Police shut down the busy street, and motorists were detoured around that area between Iverson Way and Ideal Way.
The jury was brought there so they could judge the distance in the street for themselves and decide whether a sober driver who was doing the speed limit would have been able to stop in time to save Putnam's life.
"When I first walked up and made contact with him, one of the first things I observed when he started to speak to me, his words were slurred and I could smell the odor of alcoholic beverage," Charlotte-Mecklenburg police Officer Nathan Crum said.
Crum was one of the first officers to talk to Wheeling after the accident.
"I asked him what happened,” Crum said. “He explained to me that someone had darted out in front of him."
Prosecutors introduce DOT camera footage
Prosecutors introduced Department of Transportation camera footage Monday afternoon, which showed Gregory Wheeling's black Audi zooming past other cars on South Boulevard in January 2016.
The impact that killed Kelli Putnam happened moments later.
Witnesses said they were traumatized by the crash and how gruesome the scene was after that speeding car struck Putnam.
In opening statements on Monday, prosecutor Heidi Perlman said that while witnesses were shaken, Wheeling appeared not to care.
“Bronsyn Stewart vomited in a parking lot, Rick Pearson prayed with his daughter and the defendant, he went back to his car and got some gum,” Perlman said.
Defense attorney George Laughrum told jurors that Putnam was drunk with a blood alcohol content of .20, and that she was not careful crossing South Boulevard.
"She didn't stop. She didn't look and she didn't listen. That's a tragedy for everyone here,” Laughrum said.
Laughrum had argued in pretrial motions that prosecutors should not be allowed to use the test results because deputies refused to let Wheeling get his own independent blood test.
(Gregory Wheeling Jr.)
The magistrate also did not set bail for him, which he was legally entitled to.
Prosecutor Heidi Perlman told Judge Yvonne Mims Evans that enough blood was drawn so that the defense could do its own testing, but Laughrum argued that didn't meet the legal standard.
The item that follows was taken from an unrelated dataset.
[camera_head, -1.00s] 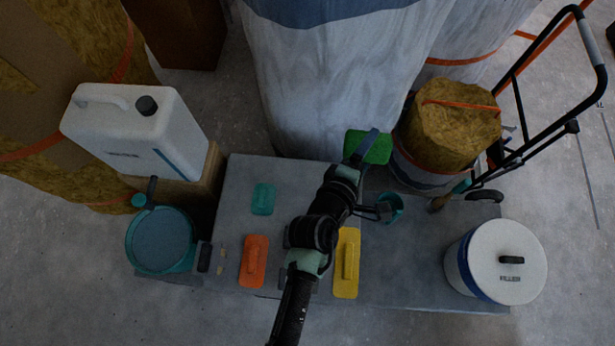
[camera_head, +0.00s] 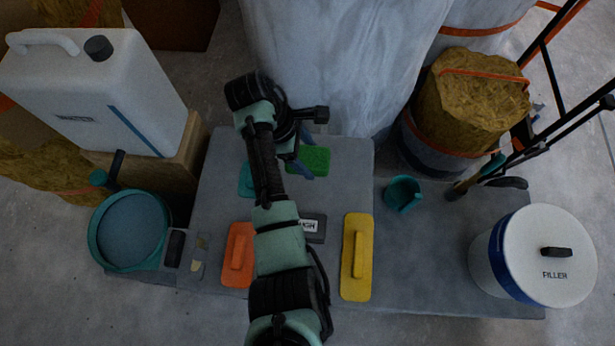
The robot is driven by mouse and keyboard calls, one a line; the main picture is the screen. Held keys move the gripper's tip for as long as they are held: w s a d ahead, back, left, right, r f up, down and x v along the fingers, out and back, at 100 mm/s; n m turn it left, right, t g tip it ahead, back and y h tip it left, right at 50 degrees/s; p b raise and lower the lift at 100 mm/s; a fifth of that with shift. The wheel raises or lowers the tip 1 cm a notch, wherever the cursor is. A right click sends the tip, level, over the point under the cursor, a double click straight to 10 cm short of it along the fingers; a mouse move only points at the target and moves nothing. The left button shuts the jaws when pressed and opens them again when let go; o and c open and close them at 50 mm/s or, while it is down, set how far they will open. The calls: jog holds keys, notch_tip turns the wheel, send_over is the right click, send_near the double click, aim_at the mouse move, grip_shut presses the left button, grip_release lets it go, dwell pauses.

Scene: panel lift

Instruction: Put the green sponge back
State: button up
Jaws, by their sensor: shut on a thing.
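The green sponge (camera_head: 314,158) is at the back middle of the grey work surface, right of my arm. My gripper (camera_head: 304,166) is shut on its left part; the blue-grey fingers show in part and the rest is behind my wrist. I cannot tell whether the sponge touches the surface. A teal flat piece (camera_head: 246,180) lies left of it, partly hidden by my arm.
On the grey surface (camera_head: 345,180) lie an orange float (camera_head: 238,255), a yellow float (camera_head: 356,256) and a dark labelled block (camera_head: 313,228). A teal cup (camera_head: 403,193) and a filler bucket (camera_head: 548,255) stand right. A teal round pan (camera_head: 130,230) and white jug (camera_head: 95,90) stand left.

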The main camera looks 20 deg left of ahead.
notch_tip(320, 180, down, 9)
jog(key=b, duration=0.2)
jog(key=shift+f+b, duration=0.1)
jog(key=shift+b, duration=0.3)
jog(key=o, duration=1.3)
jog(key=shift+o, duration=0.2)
"The state misses the point here. It's an independent test, not the same blood, not the same people who drew it," Laughrum said.
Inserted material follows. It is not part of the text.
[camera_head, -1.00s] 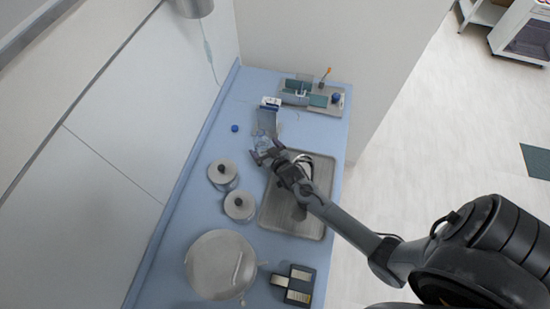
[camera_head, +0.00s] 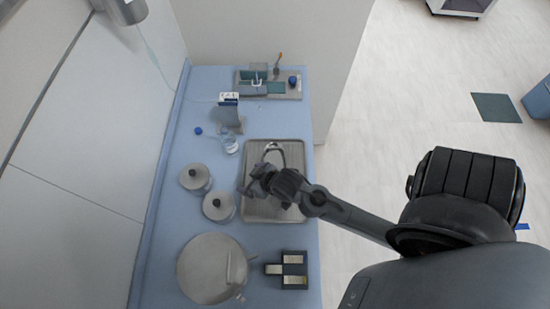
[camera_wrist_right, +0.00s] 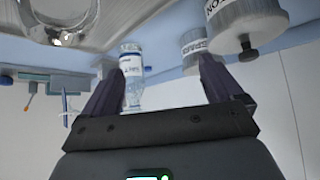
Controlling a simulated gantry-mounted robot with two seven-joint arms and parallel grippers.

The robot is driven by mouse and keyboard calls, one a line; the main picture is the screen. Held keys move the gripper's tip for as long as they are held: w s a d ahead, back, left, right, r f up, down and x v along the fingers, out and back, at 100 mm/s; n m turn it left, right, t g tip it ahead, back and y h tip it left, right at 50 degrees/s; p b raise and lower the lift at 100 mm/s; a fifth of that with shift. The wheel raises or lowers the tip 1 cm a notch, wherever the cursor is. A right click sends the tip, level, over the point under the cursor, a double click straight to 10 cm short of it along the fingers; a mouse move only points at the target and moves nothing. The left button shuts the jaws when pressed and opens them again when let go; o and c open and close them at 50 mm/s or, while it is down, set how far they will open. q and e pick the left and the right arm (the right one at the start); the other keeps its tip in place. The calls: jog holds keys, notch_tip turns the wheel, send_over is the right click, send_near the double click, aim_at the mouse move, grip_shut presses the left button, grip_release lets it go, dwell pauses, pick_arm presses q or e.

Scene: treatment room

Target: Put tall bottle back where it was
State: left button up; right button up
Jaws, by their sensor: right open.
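The tall bottle, clear with a white label (camera_head: 229,144), stands on the blue counter (camera_head: 180,228), just left of the sink tray. It also shows in the wrist view (camera_wrist_right: 131,68), beyond my right gripper's left finger in that picture. My right gripper (camera_head: 247,184) is over the left edge of the tray, apart from the bottle. In the wrist view its fingers (camera_wrist_right: 155,68) are spread with nothing gripped between them. My left gripper is not in view.
Two lidded jars (camera_head: 195,178) (camera_head: 218,207) stand left of my gripper. A ribbed metal sink tray (camera_head: 262,209) lies beneath it. A large round pot (camera_head: 211,268) and a dark block holder (camera_head: 289,270) are nearer. A blue cap (camera_head: 198,131) lies left of the bottle.

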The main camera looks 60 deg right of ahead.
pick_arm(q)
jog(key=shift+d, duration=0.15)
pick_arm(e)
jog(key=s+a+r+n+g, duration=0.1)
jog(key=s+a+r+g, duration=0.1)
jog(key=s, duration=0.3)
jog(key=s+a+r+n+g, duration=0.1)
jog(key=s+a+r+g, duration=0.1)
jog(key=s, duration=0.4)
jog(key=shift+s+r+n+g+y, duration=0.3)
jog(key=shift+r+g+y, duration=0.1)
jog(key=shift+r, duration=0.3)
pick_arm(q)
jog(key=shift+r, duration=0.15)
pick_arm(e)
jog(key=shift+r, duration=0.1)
Perlman acknowledged that mistakes were made at the jail, but she argued that Wheeling never asked for an independent test even though his family did. She said he didn't invoke his rights.
"Not one witness says Gregory tried to get a blood draw, I want to get my own test -- not one witness," Perlman said.
Laughrum also asked that the charges be dropped because of the jail's mistakes.
The judge disagreed, though, and will allow the state to present DWI results from Wheeling's test.
"The defendant, himself, did not request an independent evaluation; therefore, the court concludes that he has not been denied his rights and the motion is denied," the judge said.